_WHAT IS BEING ASKED_
Strip the pictures and reproduce the rest of the listing exactly.
====== SUPPLIED DATA ======
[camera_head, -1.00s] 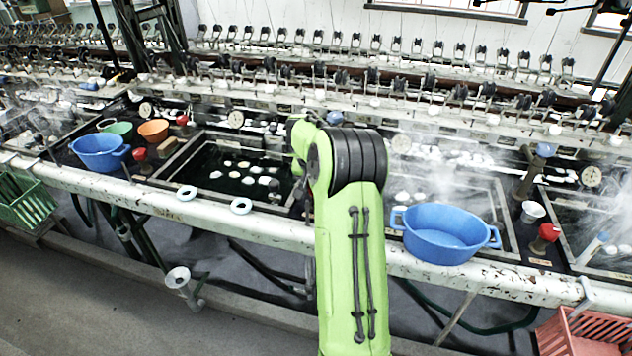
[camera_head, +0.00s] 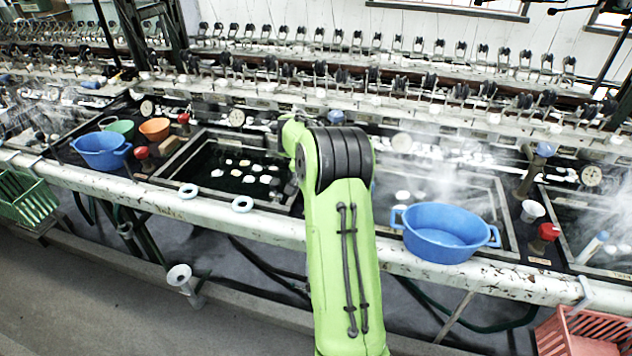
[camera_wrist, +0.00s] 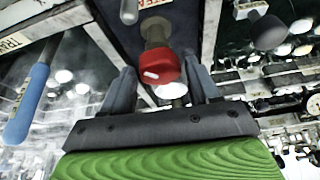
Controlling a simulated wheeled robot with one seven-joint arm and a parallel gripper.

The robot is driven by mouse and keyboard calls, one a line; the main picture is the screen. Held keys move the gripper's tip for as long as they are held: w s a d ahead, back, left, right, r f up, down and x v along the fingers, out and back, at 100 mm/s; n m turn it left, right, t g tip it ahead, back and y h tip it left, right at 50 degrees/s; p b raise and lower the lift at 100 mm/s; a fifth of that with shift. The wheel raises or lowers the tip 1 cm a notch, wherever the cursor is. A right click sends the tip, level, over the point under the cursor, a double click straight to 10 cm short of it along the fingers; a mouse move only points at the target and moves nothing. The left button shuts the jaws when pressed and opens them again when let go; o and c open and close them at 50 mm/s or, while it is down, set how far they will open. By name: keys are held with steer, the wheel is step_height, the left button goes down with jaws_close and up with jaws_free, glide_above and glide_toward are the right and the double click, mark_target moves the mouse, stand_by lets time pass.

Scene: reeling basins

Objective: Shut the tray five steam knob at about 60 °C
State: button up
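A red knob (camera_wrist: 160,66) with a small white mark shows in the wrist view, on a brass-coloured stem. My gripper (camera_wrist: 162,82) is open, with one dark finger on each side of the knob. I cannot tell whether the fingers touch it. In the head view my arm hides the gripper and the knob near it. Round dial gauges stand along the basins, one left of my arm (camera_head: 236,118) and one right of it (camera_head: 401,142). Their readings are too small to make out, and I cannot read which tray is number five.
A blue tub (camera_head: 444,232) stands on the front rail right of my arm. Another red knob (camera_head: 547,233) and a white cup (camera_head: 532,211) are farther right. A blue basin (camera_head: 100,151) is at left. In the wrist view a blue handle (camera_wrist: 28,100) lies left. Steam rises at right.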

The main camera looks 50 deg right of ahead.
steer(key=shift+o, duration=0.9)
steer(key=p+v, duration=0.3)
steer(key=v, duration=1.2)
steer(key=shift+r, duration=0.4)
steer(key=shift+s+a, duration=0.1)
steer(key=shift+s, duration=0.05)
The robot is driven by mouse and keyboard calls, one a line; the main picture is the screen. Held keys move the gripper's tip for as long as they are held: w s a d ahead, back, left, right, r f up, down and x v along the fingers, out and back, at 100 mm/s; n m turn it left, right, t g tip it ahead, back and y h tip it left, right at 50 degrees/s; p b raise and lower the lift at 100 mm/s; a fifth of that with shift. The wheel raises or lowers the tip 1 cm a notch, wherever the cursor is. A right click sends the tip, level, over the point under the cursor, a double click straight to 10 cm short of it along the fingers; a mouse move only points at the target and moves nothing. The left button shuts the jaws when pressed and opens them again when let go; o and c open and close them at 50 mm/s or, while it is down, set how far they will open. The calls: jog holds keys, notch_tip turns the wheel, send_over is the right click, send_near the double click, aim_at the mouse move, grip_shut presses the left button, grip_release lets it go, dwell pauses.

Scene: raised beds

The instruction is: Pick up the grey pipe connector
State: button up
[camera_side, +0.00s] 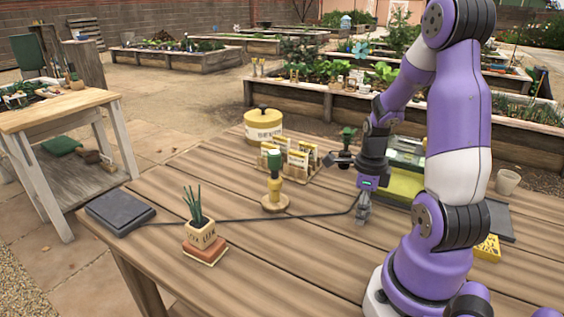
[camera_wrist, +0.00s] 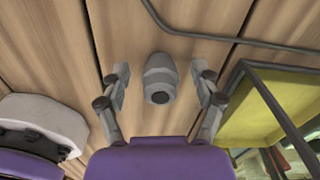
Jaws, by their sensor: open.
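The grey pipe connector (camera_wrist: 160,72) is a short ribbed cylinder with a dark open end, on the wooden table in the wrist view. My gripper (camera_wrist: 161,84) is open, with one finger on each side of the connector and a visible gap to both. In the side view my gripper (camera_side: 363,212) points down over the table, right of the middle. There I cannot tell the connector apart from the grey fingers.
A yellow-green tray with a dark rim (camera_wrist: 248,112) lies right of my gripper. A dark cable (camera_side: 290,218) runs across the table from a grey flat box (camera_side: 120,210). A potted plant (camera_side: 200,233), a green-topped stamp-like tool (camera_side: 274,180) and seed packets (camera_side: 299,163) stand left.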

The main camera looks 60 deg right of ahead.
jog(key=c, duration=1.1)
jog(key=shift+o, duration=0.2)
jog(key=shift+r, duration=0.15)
======
_EXERCISE RESPONSE_
[camera_head, -1.00s] 
[camera_head, +0.00s] 
[camera_wrist, +0.00s] 
Controlling a simulated wheeled robot with one seven-joint arm and a parallel gripper.

The robot is driven by mouse and keyboard calls, one a line; the main picture is the screen. Held keys move the gripper's tip for as long as they are held: w s a d ahead, back, left, right, r f up, down and x v along the fingers, out and back, at 100 mm/s; n m turn it left, right, t g tip it ahead, back and y h tip it left, right at 50 degrees/s; p b raise and lower the lift at 100 mm/s; a fifth of that with shift. The wheel raises or lowers the tip 1 cm a notch, wherever the cursor is. A right click sends the tip, level, over the point under the cursor, a double click straight to 10 cm short of it along the fingers; a mouse move only points at the target and moves nothing. The left button shuts the jaws when pressed and opens them again when let go; o and c open and close them at 50 mm/s or, while it is down, set how far they will open. By name: keys are held with steer, the wheel is step_height, the left button goes down with jaws_close and up with jaws_free, glide_above and glide_toward are the right and the double click, mark_target moves the mouse, stand_by lets time pass.

Scene: reeling basins

Objective: Shut the tray five steam knob at about 60 °C
State: button up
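A red knob (camera_wrist: 160,66) with a small white mark shows in the wrist view, on a brass-coloured stem. My gripper (camera_wrist: 162,82) is open, with one dark finger on each side of the knob. I cannot tell whether the fingers touch it. In the head view my arm hides the gripper and the knob near it. Round dial gauges stand along the basins, one left of my arm (camera_head: 236,118) and one right of it (camera_head: 401,142). Their readings are too small to make out, and I cannot read which tray is number five.
A blue tub (camera_head: 444,232) stands on the front rail right of my arm. Another red knob (camera_head: 547,233) and a white cup (camera_head: 532,211) are farther right. A blue basin (camera_head: 100,151) is at left. In the wrist view a blue handle (camera_wrist: 28,100) lies left. Steam rises at right.

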The main camera looks 50 deg right of ahead.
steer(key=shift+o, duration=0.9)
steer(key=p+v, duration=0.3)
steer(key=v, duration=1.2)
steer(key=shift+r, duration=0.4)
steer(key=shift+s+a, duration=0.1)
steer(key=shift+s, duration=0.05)
The robot is driven by mouse and keyboard calls, one a line; the main picture is the screen. Held keys move the gripper's tip for as long as they are held: w s a d ahead, back, left, right, r f up, down and x v along the fingers, out and back, at 100 mm/s; n m turn it left, right, t g tip it ahead, back and y h tip it left, right at 50 degrees/s; p b raise and lower the lift at 100 mm/s; a fifth of that with shift. The wheel raises or lowers the tip 1 cm a notch, wherever the cursor is. A right click sends the tip, level, over the point under the cursor, a double click straight to 10 cm short of it along the fingers; a mouse move only points at the target and moves nothing. The left button shuts the jaws when pressed and opens them again when let go; o and c open and close them at 50 mm/s or, while it is down, set how far they will open. The calls: jog holds keys, notch_tip turns the wheel, send_over is the right click, send_near the double click, aim_at the mouse move, grip_shut presses the left button, grip_release lets it go, dwell pauses.

Scene: raised beds

The instruction is: Pick up the grey pipe connector
State: button up
[camera_side, +0.00s] 
[camera_wrist, +0.00s] 
Jaws, by their sensor: open.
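The grey pipe connector (camera_wrist: 160,72) is a short ribbed cylinder with a dark open end, on the wooden table in the wrist view. My gripper (camera_wrist: 161,84) is open, with one finger on each side of the connector and a visible gap to both. In the side view my gripper (camera_side: 363,212) points down over the table, right of the middle. There I cannot tell the connector apart from the grey fingers.
A yellow-green tray with a dark rim (camera_wrist: 248,112) lies right of my gripper. A dark cable (camera_side: 290,218) runs across the table from a grey flat box (camera_side: 120,210). A potted plant (camera_side: 200,233), a green-topped stamp-like tool (camera_side: 274,180) and seed packets (camera_side: 299,163) stand left.

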The main camera looks 60 deg right of ahead.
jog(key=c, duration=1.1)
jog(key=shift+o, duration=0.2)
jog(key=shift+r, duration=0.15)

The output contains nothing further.